Speaking to Business Insider in Davos this week, when asked if “there anything good about Brexit” he answered “It’s hard to think of one.” Some agriculture reforms perhaps, or tinkering around the edges of Britain’s financial regulations, he said. But that’s it. To quote:
“What Brexit is essentially about is making trade more difficult with our nearest, biggest and richest neighbour.
That in the end, that is the economics of Brexit. We are withdrawing from a Single Market, presumably, and withdrawing from a customs union, presumably, and that just has to make us worse off.
How much worse off we don’t know. It might be a relatively small amount. Hopefully a good deal less traumatic than the  financial crisis.
All economists, with one or two very ideologically aligned exceptions, all economists take the view that from an economic point of view Brexit is going to be damaging.
There’s a lot of uncertainty about how damaging.
If you think a sovereign state should have control of its borders — and it’s not unreasonable to think a sovereign state ought to have control of its borders — then you need to be outside the EU.
But there is a cost to that, an economic cost… What both sides are wrong about is suggesting you can have your cake and eat it, to coin a phrase.”
One man who fully grasps the economic costs of Brexit is UK Chancellor, Philip Hammond (pic), who also said in Davos this week: “We are taking two completely interconnected and aligned economies with high levels of trade between them, and selectively, moving them, hopefully very modestly, apart.”
Hammond gives the appearance of the guy at a meeting who says: Carry on without me. I’m just slipping outside for a smoke. I won’t be gone long, even though he knows that smoking is a bad for his health and he should give it up.
More seriously, if the “moving apart” is going to be very modest you have to ask, why bother, given the massive disruption and costs involved.
As we have commented before, we can guess the price of Brexit in terms of diminished trade between the UK and the EU, not to mention the costs involved in building the regulatory and physical infrastructure that will be necessary to trade with the EU from outside the EU.
Set against this is the assertion, for it can be no more than that, that what is foregone with the EU will be more than compensated for by the surge in business that will result from a plethora of trade deals between the UK and non-EU countries such as the US, India, Brazil and elsewhere.
What is never explained is why membership of the EU is holding back trade between these countries and the UK, when clearly it is not holding back such trade on the part of France and Germany, to mention just two. Nor is it ever made clear just how long such trade deals will take to put in place or, critically, where the UK is going to get the people to actually negotiate the deals.

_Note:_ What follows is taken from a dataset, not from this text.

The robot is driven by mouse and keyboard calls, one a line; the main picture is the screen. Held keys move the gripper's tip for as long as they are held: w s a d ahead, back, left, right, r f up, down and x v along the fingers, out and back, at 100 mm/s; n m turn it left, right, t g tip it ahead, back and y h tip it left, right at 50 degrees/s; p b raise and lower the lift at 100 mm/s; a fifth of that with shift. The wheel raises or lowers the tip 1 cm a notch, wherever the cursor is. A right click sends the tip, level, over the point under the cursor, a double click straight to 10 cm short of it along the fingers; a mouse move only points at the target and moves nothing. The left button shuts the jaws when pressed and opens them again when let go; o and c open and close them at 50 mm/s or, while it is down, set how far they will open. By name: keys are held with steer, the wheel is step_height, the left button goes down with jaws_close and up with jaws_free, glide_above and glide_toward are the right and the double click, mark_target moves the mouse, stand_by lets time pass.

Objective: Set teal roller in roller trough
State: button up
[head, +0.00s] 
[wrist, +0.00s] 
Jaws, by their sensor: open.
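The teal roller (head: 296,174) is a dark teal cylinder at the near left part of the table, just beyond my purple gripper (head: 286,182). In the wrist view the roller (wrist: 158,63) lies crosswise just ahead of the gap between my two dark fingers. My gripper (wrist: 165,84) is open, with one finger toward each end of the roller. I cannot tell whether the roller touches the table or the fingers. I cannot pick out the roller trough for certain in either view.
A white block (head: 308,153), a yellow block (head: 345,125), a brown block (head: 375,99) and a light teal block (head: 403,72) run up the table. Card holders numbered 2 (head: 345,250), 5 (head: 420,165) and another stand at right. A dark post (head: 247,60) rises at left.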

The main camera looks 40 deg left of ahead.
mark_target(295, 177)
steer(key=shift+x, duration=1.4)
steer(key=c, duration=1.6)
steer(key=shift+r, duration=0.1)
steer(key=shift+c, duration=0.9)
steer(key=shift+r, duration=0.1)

There also seems to be an assumption that trade deals in themselves will generate an increase in trade. They won’t, if there are not the businesses in place to take advantage of the opportunities created by the deals, with products or services that people want to buy. Putting business deals in place with close neighbours is one thing. Trying to put deals in place on the far side of the world is an entirely different matter.
If economics is not the driving force behind Brexit then what is?
What follows is just speculation on my part, but then that is the purpose of a Blog like this.
It seems to me that the answer lies in the phrase “Taking Back Control”. Now for many people who voted for Brexit taking back control means taking back control over immigration into the UK, ending the free movement of people from elsewhere in the EU. But, so far, immigration has figured little in the post-referendum debate. Compare the number of column inches about trade deals to the number about controlling immigration.
For the most part, Brexit appears to be the overriding concern of a large part of the Conservative party, probably of a majority of grassroot members. Yes, there are members of the Labour party who want to quit the EU, but they are very much in a minority. Ironically, the pro-Brexit, left-wing leadership of Labour seems increasingly out of touch with the attitude of the vast majority of party supporters on Brexit, who want to stay close to the EU, if not within the EU, if recent polls are to be believed.
So, why the obsession, which is not too strong a word, on the part of Conservatives with Brexit?
First, it has to be remembered, that in one guise of the other, the Conservatives have been the natural party of government in the UK stretching back several centuries. Conservatives are used to governing, indeed feel they are entitled to govern.
Second, alone among western European countries, the UK has a “winner take all” electoral system. You can win a majority in the House of Commons with a minority of the vote because of the first-past-the-post system. And with a majority in the Commons a UK government can do pretty much as it wants.
In reality, there are few checks and balances in the UK political system, not even a written constitution setting out the framework within which the country is to be government. Even in the US, the power of the Executive is counterbalanced by the powers of Congress and the courts.
Other than in times of war, UK governments in the 20th century were single party, majority governments. No need to negotiate messy coalition agreements, as is the norm elsewhere in Europe. No need to sacrifice “principles” to be in office.
So… and this is again conjecture on my part… at the core of its being; a large part of the Conservative party believes that it alone is entitled to govern the UK, without being constrained either from within the country by coalitions with other parties, or from outside by the rules and regulations of the EU’s legal order, an order necessary if 28 countries are to work together.
Sharing power will always grate if you believe that you have an inherent right to rule. For the hard Brexiters “Taking Back Control” means taking back control to govern the UK in the way it used to be government before 1973, when it joined the old Common Market: No constraints on a majority government to govern as it alone saw fit. The realists, on the other hand, sense that those days are gone.
To borrow some language President Trump used at Davos this week: For the ultras, it is Britain First; for the realists, it may be Britain First, but certainly not Alone.